The memory library defines two typeclasses to help out with this:

  • ByteArrayAccess gives you read-only access to the bytes within a data type.
  • ByteArray gives you read/write access, and is a child class of ByteArrayAccess.

To demonstrate, let's do a pointless conversion between ByteString and Bytes (which we'll explain in a second).

#!/usr/bin/env stack
-- stack --resolver lts-9.3 script
{-# LANGUAGE OverloadedStrings #-}
import qualified Data.ByteArray as BA
import Data.ByteString (ByteString)
import qualified Data.ByteString as B

main :: IO ()
main = do
  B.writeFile "test.txt" "This is a test"
  byteString <- B.readFile "test.txt"
  let bytes :: BA.Bytes
      bytes = BA.convert byteString
  print bytes

We're starting off with some file I/O using the bytestring library (because you should really do I/O with bytestring). Then the convert function can turn that into a Bytes value.

EXERCISE What do you think the type signature of convert is, given the description of the two typeclasses above? You can check if you're right.

Did you notice that explicit type signature I put on the bytes value? Well, that's your next lesson with memory and cryptonite: since so many functions work on type classes instead of concrete types, you'll often end up needing to give GHC some assistance on type inference.

I could show you an example of a data type which is a ByteArrayAccess but not a ByteArray, but it will ring hollow right now. When we get to actual hashing, the distinction in type classes will make a lot more sense. So let's just wait.

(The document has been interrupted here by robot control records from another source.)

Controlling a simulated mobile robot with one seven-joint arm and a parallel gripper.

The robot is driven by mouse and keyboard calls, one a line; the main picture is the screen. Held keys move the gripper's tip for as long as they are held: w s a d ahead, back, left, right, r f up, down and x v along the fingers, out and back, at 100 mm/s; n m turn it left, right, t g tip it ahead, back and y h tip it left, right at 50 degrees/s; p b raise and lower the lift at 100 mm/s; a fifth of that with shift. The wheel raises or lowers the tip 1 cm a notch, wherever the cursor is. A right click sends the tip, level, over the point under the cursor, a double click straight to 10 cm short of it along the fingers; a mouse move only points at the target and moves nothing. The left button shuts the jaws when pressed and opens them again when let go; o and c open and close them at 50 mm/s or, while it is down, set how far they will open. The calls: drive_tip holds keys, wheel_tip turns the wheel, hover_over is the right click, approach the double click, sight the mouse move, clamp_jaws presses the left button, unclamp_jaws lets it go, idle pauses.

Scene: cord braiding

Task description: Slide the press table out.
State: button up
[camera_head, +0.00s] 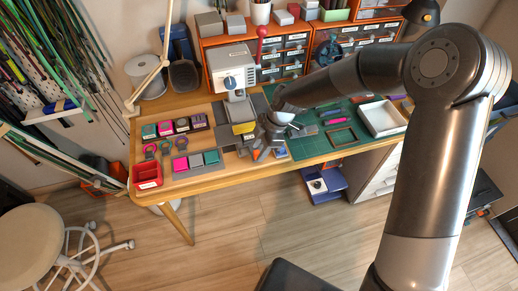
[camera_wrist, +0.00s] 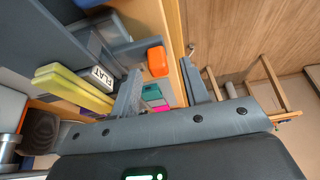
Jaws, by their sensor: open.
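The white press (camera_head: 235,75) stands on the wooden bench in the head view, with a yellow block (camera_head: 243,128) low at its front. In the wrist view, yellow plates (camera_wrist: 75,88) with a FLAT label lie at the left. An orange block (camera_wrist: 157,61), which looks like the pull of the press table, shows at the end of a grey part (camera_wrist: 125,55). My gripper (camera_head: 264,151) is just right of the press's front, near the bench edge. In the wrist view my gripper (camera_wrist: 160,72) is open, its fingers on either side of the orange block; contact cannot be told.
A red bin (camera_head: 147,175) and several small coloured blocks (camera_head: 195,160) lie left of the press. A green mat (camera_head: 310,145) with tools and a white tray (camera_head: 382,118) lie to the right. Drawer units (camera_head: 283,55) stand behind. Floor in front is clear; a stool (camera_head: 30,245) stands left.

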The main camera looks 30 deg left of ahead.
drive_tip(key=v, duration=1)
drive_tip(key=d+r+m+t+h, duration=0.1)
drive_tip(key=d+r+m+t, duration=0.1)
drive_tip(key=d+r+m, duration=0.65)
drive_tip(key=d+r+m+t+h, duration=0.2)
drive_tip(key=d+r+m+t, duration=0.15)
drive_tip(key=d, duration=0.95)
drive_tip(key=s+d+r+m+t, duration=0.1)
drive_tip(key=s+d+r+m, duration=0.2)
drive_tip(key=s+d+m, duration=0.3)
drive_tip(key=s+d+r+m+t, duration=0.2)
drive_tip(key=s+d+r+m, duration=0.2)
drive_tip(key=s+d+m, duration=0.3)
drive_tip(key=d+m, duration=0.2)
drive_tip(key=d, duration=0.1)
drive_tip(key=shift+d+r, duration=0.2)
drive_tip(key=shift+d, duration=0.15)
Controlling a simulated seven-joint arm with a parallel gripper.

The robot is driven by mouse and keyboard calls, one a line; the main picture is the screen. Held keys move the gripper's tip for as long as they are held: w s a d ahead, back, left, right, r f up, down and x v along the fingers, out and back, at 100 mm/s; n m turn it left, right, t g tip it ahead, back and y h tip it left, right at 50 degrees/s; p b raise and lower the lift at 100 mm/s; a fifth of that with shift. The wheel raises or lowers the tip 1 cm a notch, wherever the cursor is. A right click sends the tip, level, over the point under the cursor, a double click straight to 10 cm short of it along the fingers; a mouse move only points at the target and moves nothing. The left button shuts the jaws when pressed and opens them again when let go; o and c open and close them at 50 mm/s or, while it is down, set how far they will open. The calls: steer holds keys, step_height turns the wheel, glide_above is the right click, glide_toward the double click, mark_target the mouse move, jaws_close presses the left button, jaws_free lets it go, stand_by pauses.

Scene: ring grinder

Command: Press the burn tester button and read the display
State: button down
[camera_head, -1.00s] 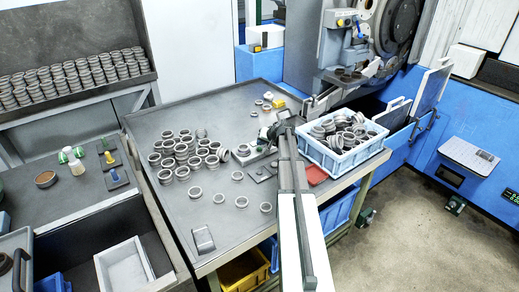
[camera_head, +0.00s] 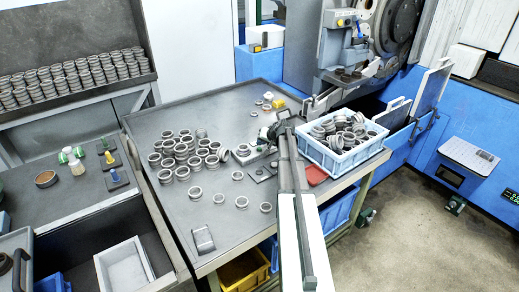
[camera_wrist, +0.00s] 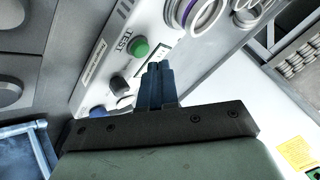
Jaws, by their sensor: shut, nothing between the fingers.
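The burn tester is a pale box (camera_wrist: 97,72) marked TEST in the wrist view. My gripper (camera_wrist: 158,67) is shut and empty. Its blue fingertips appear just right of and below the green button in the picture; I cannot tell whether they touch the panel. No readable display shows; the fingers cover part of the panel. In the head view my arm hides much of the tester area.
Several metal rings (camera_head: 180,148) lie on the grey table (camera_head: 222,105) left of my arm. A white-and-blue crate of rings (camera_head: 345,156) stands close on the right. A red tray (camera_head: 316,175) lies by the crate. The table's left front is mostly clear.

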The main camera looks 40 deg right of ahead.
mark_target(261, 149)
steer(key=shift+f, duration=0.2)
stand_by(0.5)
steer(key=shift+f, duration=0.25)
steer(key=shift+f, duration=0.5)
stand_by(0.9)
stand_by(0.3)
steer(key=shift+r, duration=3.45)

Why the different data types?

You may be legitimately wondering why there's a Bytes datatype in memory, when it seems identical to ByteString. In fact: it's not. Bytes has less memory overhead, which it gets by not tracking the offset and length of its slice. In exchange for that: a Bytes value doesn't allow for any slicing. In other words, the drop function on a Bytes would have to create a new copy of the buffer.

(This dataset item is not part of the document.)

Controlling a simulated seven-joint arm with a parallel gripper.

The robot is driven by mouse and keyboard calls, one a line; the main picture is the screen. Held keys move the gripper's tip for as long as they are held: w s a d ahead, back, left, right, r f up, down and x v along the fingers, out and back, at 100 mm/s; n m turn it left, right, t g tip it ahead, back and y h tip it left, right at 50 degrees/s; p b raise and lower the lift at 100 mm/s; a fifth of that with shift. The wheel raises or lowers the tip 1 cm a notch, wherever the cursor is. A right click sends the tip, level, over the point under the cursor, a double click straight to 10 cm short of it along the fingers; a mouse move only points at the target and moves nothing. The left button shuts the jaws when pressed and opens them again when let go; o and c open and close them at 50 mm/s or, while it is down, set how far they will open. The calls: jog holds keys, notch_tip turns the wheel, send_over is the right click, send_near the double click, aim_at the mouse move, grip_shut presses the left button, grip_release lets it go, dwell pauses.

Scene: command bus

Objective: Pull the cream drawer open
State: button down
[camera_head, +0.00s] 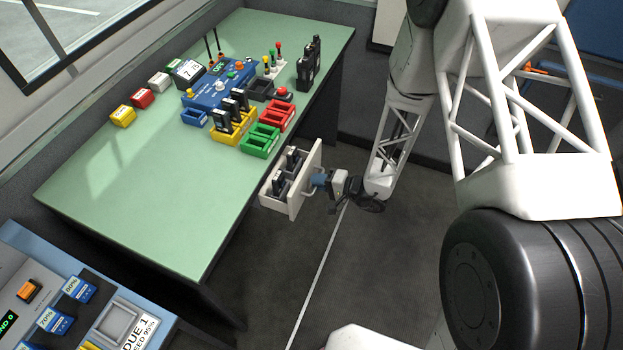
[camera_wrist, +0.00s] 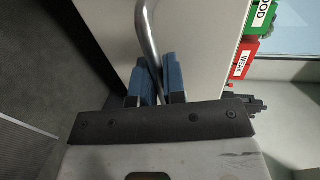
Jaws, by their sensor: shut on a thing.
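The cream drawer (camera_head: 304,185) stands pulled out from under the right edge of the green table (camera_head: 140,180) in the head view. Black items (camera_head: 280,182) lie inside it. Its metal handle (camera_head: 309,190) is on the front face and also shows in the wrist view (camera_wrist: 146,32). My gripper (camera_head: 320,180) is at the drawer front. In the wrist view, its two blue fingers (camera_wrist: 158,82) are shut on the handle bar, one on each side. The cream drawer front (camera_wrist: 195,35) fills the middle of that view. The back of the drawer is hidden under the tabletop.
Red (camera_head: 277,116), green (camera_head: 260,141) and yellow (camera_head: 230,128) trays sit on the table above the drawer. A blue control box (camera_head: 215,88) stands behind them. A charging console (camera_head: 75,300) is at the lower left. The floor (camera_head: 370,260) before the drawer is clear.

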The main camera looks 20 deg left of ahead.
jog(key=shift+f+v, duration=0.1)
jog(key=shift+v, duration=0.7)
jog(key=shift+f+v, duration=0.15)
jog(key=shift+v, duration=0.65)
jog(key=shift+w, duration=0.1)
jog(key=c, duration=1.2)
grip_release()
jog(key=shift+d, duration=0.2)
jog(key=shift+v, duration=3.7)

In other words: this is all performance stuff. And a library dealing with cryptography generally needs to be more concerned with performance.

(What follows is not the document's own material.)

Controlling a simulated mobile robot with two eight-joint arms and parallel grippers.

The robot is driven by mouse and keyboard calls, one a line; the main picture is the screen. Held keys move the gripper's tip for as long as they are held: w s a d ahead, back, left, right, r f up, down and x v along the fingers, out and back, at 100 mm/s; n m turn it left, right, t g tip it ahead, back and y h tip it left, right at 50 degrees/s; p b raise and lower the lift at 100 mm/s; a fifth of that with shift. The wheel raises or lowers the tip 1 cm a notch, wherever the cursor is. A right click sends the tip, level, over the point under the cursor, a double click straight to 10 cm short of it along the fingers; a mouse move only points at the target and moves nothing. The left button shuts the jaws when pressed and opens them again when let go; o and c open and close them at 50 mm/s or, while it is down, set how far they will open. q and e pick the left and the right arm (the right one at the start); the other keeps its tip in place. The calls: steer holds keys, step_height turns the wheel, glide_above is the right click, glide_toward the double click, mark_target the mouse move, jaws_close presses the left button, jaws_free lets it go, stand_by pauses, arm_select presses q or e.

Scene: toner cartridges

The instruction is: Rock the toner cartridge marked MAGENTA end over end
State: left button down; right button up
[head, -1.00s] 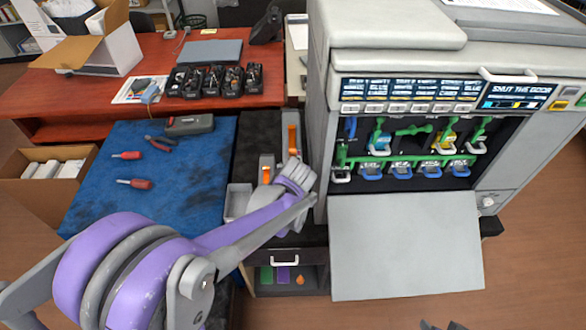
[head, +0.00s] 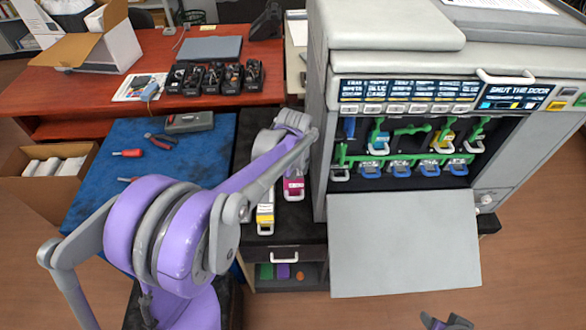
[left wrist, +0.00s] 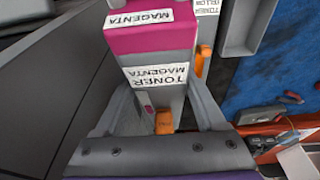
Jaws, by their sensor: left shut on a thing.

Another interesting data type in memory is ScrubbedBytes. This type has three special properties (as called out in its Haddocks):

  • Being scrubbed after its goes out of scope.
  • A Show instance that doesn't actually show any content
  • A Eq instance that is constant time

In other words: it automatically prevents a number of common security holes when dealing with sensitive data.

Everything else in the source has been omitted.